(Robot episode rows)
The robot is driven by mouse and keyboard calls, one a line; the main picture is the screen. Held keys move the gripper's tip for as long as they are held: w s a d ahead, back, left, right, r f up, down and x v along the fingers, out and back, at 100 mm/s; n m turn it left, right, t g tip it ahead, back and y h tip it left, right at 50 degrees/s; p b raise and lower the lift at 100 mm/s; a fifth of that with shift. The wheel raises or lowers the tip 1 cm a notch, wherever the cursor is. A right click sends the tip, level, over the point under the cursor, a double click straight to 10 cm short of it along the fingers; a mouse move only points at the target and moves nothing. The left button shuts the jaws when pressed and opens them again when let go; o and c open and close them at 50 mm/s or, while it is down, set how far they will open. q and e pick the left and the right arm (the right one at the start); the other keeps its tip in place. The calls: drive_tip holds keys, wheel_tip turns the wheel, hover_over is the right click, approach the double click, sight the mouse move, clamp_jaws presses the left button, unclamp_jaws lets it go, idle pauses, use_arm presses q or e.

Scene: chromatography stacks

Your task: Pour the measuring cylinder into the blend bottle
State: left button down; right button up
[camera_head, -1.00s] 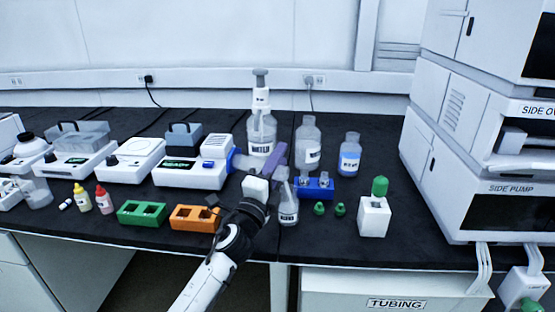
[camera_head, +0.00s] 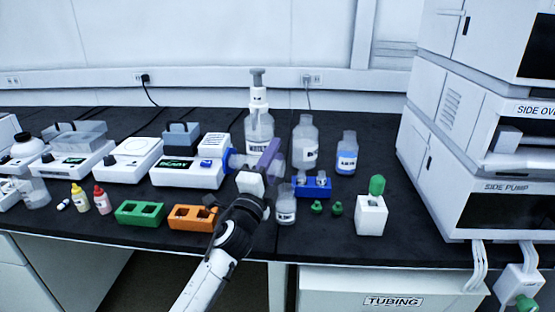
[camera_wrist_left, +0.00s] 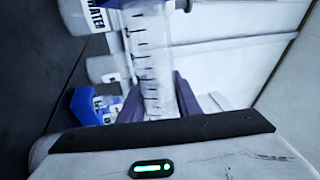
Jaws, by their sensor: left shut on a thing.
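My left gripper (camera_head: 269,162) is shut on the clear measuring cylinder (camera_wrist_left: 150,60), whose dark graduation marks show between the purple fingers in the left wrist view. The cylinder is tipped far over, close to level, with its blue end (camera_head: 229,159) to the left in the head view. The fingers hide much of it there, and I cannot make out liquid in it. A small clear bottle (camera_head: 286,208), apparently the blend bottle, stands upright just right of and below the gripper. Its label is unreadable. I cannot tell whether the cylinder's mouth is over it. My right gripper is out of view.
A blue rack (camera_head: 314,189) with small vials stands behind the small bottle. A pump-topped bottle (camera_head: 259,132), a clear bottle (camera_head: 304,145) and a blue-filled bottle (camera_head: 347,153) stand behind.

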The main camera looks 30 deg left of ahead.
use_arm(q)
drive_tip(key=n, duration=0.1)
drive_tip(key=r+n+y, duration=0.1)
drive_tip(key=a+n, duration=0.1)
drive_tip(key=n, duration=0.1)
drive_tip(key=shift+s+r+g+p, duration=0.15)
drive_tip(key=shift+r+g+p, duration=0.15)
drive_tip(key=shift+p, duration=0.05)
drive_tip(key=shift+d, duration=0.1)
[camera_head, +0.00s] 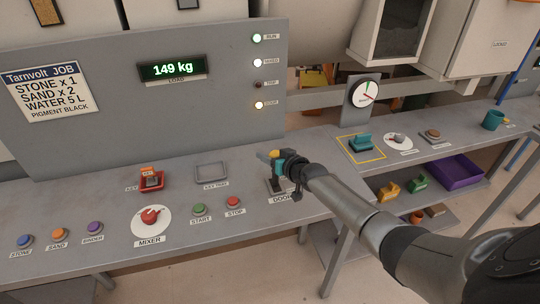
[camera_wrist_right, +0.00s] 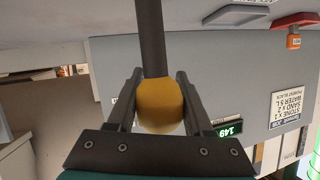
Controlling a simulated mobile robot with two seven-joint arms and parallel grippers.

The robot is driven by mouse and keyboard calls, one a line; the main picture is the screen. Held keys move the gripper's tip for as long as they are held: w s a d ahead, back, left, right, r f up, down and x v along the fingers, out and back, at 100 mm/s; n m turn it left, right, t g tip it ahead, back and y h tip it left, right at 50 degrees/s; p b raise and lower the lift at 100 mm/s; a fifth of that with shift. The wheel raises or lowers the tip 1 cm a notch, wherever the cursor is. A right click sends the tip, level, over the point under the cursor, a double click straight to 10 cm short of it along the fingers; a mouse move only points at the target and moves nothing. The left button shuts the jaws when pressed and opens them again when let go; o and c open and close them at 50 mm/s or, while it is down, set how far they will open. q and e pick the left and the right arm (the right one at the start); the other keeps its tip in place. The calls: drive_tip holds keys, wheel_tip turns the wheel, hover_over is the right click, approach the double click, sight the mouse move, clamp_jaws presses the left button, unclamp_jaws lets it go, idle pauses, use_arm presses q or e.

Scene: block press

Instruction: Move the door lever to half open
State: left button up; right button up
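The door lever has a yellow knob (camera_head: 262,155) on a dark rod, and its base stands by the DOOR label on the console's right part. In the right wrist view the knob (camera_wrist_right: 160,104) sits between the two fingers of my right gripper (camera_wrist_right: 159,88). It fills the gap, with a finger against each side, and the rod runs away from it. In the head view my right gripper (camera_head: 273,157) reaches in from the right at the lever, and hides part of the rod and base. My left gripper is not in view.
The grey console (camera_head: 100,210) carries a red mixer dial (camera_head: 150,216), a green start button (camera_head: 200,209), a red stop button (camera_head: 233,201) and a key switch (camera_head: 151,181) left of the lever. A display (camera_head: 172,68) reads 149 kg. A dial gauge (camera_head: 364,93) stands at right.

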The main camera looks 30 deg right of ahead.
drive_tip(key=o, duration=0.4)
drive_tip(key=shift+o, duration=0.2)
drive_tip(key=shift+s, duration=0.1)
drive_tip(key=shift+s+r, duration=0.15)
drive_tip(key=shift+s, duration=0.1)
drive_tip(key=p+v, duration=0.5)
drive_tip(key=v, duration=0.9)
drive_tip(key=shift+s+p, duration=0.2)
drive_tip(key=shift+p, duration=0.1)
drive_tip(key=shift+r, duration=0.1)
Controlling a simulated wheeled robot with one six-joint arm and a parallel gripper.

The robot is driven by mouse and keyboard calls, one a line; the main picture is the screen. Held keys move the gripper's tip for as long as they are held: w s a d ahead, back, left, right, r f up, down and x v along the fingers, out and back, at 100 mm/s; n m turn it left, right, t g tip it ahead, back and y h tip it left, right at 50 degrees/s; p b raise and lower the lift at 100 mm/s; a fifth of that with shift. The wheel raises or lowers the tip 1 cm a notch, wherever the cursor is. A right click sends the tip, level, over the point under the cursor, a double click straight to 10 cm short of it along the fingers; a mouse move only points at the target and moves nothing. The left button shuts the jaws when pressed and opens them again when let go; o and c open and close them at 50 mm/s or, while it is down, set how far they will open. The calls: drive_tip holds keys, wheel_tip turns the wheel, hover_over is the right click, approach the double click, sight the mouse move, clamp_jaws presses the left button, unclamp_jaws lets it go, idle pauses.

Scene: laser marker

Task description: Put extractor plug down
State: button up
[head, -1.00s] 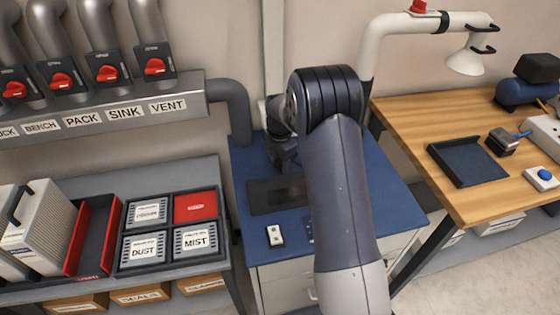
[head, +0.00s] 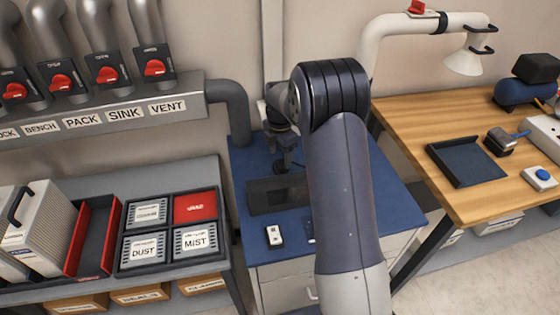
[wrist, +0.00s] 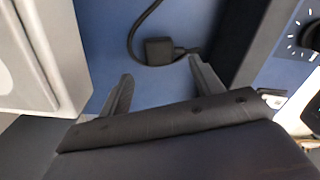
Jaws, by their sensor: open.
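The extractor plug (wrist: 158,50) is a small black block with a black cable, on the blue surface in the wrist view. My gripper (wrist: 160,66) is open, with one finger on each side below the plug in the picture. The fingers look apart from the plug, and nothing shows between them. In the head view my arm covers part of the blue bench (head: 390,200), and I cannot make out the plug there.
A dark box (head: 262,197) and a small white switch (head: 274,236) are on the blue bench. A pale housing (wrist: 35,50) stands close left of my gripper in the wrist view. A wooden table (head: 420,125) stands at right.

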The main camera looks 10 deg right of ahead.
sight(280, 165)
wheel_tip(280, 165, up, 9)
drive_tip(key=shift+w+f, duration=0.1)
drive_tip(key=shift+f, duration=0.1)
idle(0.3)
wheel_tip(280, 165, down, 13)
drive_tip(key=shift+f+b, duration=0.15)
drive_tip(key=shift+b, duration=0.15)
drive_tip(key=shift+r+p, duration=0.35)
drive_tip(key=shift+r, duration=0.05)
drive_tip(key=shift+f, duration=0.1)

:: REQUIREMENT ::
Exactly reproduce each record, leaving out any pictures.

:: REPLY TO THE EXERCISE ::
The robot is driven by mouse and keyboard calls, one a line; the main picture is the screen. Held keys move the gripper's tip for as long as they are held: w s a d ahead, back, left, right, r f up, down and x v along the fingers, out and back, at 100 mm/s; n m turn it left, right, t g tip it ahead, back and y h tip it left, right at 50 degrees/s; p b raise and lower the lift at 100 mm/s; a fifth of that with shift. The wheel raises or lowers the tip 1 cm a notch, wherever the cursor is. A right click sends the tip, level, over the point under the cursor, a double click straight to 10 cm short of it along the fingers; a mouse move only points at the target and moves nothing. The left button shuts the jaws when pressed and opens them again when let go; o and c open and close them at 50 mm/s or, while it is down, set how far they will open. q and e pick the left and the right arm (the right one at the start); the other keeps its tip in place. The calls: drive_tip holds keys, wheel_tip turns the wheel, hover_over is the right click, approach the double click, sight the mouse move, clamp_jaws presses the left button, unclamp_jaws lets it go, idle pauses, use_arm presses q or e.

Scene: chromatography stacks

Your task: Pour the measuring cylinder into the blend bottle
State: left button down; right button up
[camera_head, -1.00s] 
[camera_head, +0.00s] 
[camera_wrist_left, +0.00s] 
Jaws, by their sensor: left shut on a thing.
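My left gripper (camera_head: 269,162) is shut on the clear measuring cylinder (camera_wrist_left: 150,60), whose dark graduation marks show between the purple fingers in the left wrist view. The cylinder is tipped far over, close to level, with its blue end (camera_head: 229,159) to the left in the head view. The fingers hide much of it there, and I cannot make out liquid in it. A small clear bottle (camera_head: 286,208), apparently the blend bottle, stands upright just right of and below the gripper. Its label is unreadable. I cannot tell whether the cylinder's mouth is over it. My right gripper is out of view.
A blue rack (camera_head: 314,189) with small vials stands behind the small bottle. A pump-topped bottle (camera_head: 259,132), a clear bottle (camera_head: 304,145) and a blue-filled bottle (camera_head: 347,153) stand behind.

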The main camera looks 30 deg left of ahead.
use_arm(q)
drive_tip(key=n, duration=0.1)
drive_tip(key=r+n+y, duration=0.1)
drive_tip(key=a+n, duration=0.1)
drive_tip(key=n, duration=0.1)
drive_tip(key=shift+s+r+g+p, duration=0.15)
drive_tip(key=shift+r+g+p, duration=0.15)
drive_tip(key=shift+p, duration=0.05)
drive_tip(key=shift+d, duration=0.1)
[camera_head, +0.00s] 
[camera_wrist_right, +0.00s] 
Controlling a simulated mobile robot with two seven-joint arms and parallel grippers.

The robot is driven by mouse and keyboard calls, one a line; the main picture is the screen. Held keys move the gripper's tip for as long as they are held: w s a d ahead, back, left, right, r f up, down and x v along the fingers, out and back, at 100 mm/s; n m turn it left, right, t g tip it ahead, back and y h tip it left, right at 50 degrees/s; p b raise and lower the lift at 100 mm/s; a fifth of that with shift. The wheel raises or lowers the tip 1 cm a notch, wherever the cursor is. A right click sends the tip, level, over the point under the cursor, a double click straight to 10 cm short of it along the fingers; a mouse move only points at the target and moves nothing. The left button shuts the jaws when pressed and opens them again when let go; o and c open and close them at 50 mm/s or, while it is down, set how far they will open. q and e pick the left and the right arm (the right one at the start); the other keeps its tip in place. The calls: drive_tip holds keys, wheel_tip turns the wheel, hover_over is the right click, approach the double click, sight the mouse move, clamp_jaws presses the left button, unclamp_jaws lets it go, idle pauses, use_arm presses q or e.

Scene: block press

Instruction: Move the door lever to half open
State: left button up; right button up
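The door lever has a yellow knob (camera_head: 262,155) on a dark rod, and its base stands by the DOOR label on the console's right part. In the right wrist view the knob (camera_wrist_right: 160,104) sits between the two fingers of my right gripper (camera_wrist_right: 159,88). It fills the gap, with a finger against each side, and the rod runs away from it. In the head view my right gripper (camera_head: 273,157) reaches in from the right at the lever, and hides part of the rod and base. My left gripper is not in view.
The grey console (camera_head: 100,210) carries a red mixer dial (camera_head: 150,216), a green start button (camera_head: 200,209), a red stop button (camera_head: 233,201) and a key switch (camera_head: 151,181) left of the lever. A display (camera_head: 172,68) reads 149 kg. A dial gauge (camera_head: 364,93) stands at right.

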The main camera looks 30 deg right of ahead.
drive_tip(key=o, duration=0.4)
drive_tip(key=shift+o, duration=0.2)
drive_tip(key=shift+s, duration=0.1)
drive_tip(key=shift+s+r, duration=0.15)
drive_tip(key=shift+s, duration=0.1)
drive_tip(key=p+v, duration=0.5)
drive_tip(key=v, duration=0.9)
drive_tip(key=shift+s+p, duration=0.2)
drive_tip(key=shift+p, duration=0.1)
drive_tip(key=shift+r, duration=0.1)
Controlling a simulated wheeled robot with one six-joint arm and a parallel gripper.

The robot is driven by mouse and keyboard calls, one a line; the main picture is the screen. Held keys move the gripper's tip for as long as they are held: w s a d ahead, back, left, right, r f up, down and x v along the fingers, out and back, at 100 mm/s; n m turn it left, right, t g tip it ahead, back and y h tip it left, right at 50 degrees/s; p b raise and lower the lift at 100 mm/s; a fifth of that with shift. The wheel raises or lowers the tip 1 cm a notch, wherever the cursor is. A right click sends the tip, level, over the point under the cursor, a double click straight to 10 cm short of it along the fingers; a mouse move only points at the target and moves nothing. The left button shuts the jaws when pressed and opens them again when let go; o and c open and close them at 50 mm/s or, while it is down, set how far they will open. The calls: drive_tip holds keys, wheel_tip turns the wheel, hover_over is the right click, approach the double click, sight the mouse move, clamp_jaws presses the left button, unclamp_jaws lets it go, idle pauses.

Scene: laser marker

Task description: Put extractor plug down
State: button up
[head, -1.00s] 
[head, +0.00s] 
[wrist, +0.00s] 
Jaws, by their sensor: open.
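The extractor plug (wrist: 158,50) is a small black block with a black cable, on the blue surface in the wrist view. My gripper (wrist: 160,66) is open, with one finger on each side below the plug in the picture. The fingers look apart from the plug, and nothing shows between them. In the head view my arm covers part of the blue bench (head: 390,200), and I cannot make out the plug there.
A dark box (head: 262,197) and a small white switch (head: 274,236) are on the blue bench. A pale housing (wrist: 35,50) stands close left of my gripper in the wrist view. A wooden table (head: 420,125) stands at right.

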The main camera looks 10 deg right of ahead.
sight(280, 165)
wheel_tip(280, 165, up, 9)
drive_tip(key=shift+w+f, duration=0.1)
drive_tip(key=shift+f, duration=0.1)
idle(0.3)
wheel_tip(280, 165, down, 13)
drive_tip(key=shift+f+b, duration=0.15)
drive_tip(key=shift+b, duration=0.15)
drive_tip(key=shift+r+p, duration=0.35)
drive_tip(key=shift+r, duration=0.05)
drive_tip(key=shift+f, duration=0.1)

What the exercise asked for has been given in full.